Kancil dan Superman, ibarat air dan minyak sulit disatukan, yang
satu Indonesia punya dan yang satu lagi orang asing punya. Jikalau
Superman bisa terbang dan punya kekuatan maha dahsyat untuk
menghancurkan gedung-gedung bertingkat dan semua musuh takluk padanya,
maka lain halnya dengan Kancil, mahkluk lemah, yang jelas tidak bisa
terbang.
Kancil tidak perlu kekuatan super untuk mengalahkan musuhnya.
Cerdik dan menyadari kelemahan diri adalah ciri khasnya. Dan yang pasti,
kendati cuma perumpamaan dalam cerita dongeng, Kancil memang ada dan
hidup di hutan-hutan tropis belantara, sedang Superman cuma rekayasa
fiktif, buatan manusia dan hidup dalam dunia komik.
Mungkin
samar-samar rasanya ingatan kita sewaktu kecil dahulu pernah mendengar
tentang Kancil dan kecerdikannya yang mengalahkan kelicikan si Raja
Hutan. Sebagian dari kita yang pernah mencicipi tradisi dongeng sebelum
tidur ini, rasanya juga tidak akan lupa bagaimana cara orang tua atau
nenek menceritakannya. Tiruan suara Harimau dan penghuni hutan
seolah-olah membawa kita ke hutan, tempat keberadaan tokoh-tokoh dongeng
tersebut. Bahkan tak jarang, rasanya belum lengkap tidur kalau belum
didongengkan. Kendati mungkin ceritanya yang itu-itu saja, tapi toh kita
tetap senang dan tertawa lagi saat dongeng itu diceritakan kembali.

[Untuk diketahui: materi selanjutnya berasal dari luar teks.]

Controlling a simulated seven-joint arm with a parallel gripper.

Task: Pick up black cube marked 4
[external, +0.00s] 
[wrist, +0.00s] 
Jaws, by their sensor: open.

Kisah ini seperti sebuah nostalgia lampau, belum tentu semua orang
pernah mengalaminya. Mengingatnya saja mungkin sudah tak bisa sedetail
dulu, sewaktu kanak-kanak, waktu TV dan komik belum melimpah. Dan
sekarang dengan semakin canggihnya zaman. Desakan dari tradisi
audiovisual elektronik, televisi, game, cergam, komik dan lain
sebagainya, akhirnya makin meminggirkan dongeng menjadi budaya kuno dan
tidak mengikuti perkembangan zaman. Disadari atau tidak ini akan menjadi
polusi bagi generasi kita. Polutan ini akan menggiring generasi jauh
dari nilai-nilai luhur dan jelas jauh dari komitmen untuk membangun
generasi yang berkepribadian sehat, kukuh dan utuh. Kehidupan imajinasi
yang sehat setiap anak negeri perlahan dan terus menerus akan dikikis
dan ditumpulkan.
Secara Universal, patut kita banggakan bahwa
bangsa kita sangat kaya dengan tradisi sastra lisan (oral tradition),
Masing-masing wilayah memiliki ciri khas tersendiri. Propinsi kita,
Bengkulu, di suku bangsa Rejang nya, tradisi sastra lisan ini ada yang
dinamakan dengan ‘Berjong dan Nyambei’, di Serawai dikenal dengan
‘Berejung, Bedindin dan Andai-andai (dongeng)’dan Muko-Muko dengan
'Keba'. Dahulunya terkadang dalam setiap acara pernikahan atau adat dan
bahkan dalam kehidupan sehari-hari tradisi ini masih sering
dipraktekkan.
Tradisi yang diwariskan secara turun temurun ini sangat
jarang atau masih belum terdokumentasikan secara baik. Ahli
Berejung/Berjong biasanya adalah orang-orang yang sudah berumur lanjut.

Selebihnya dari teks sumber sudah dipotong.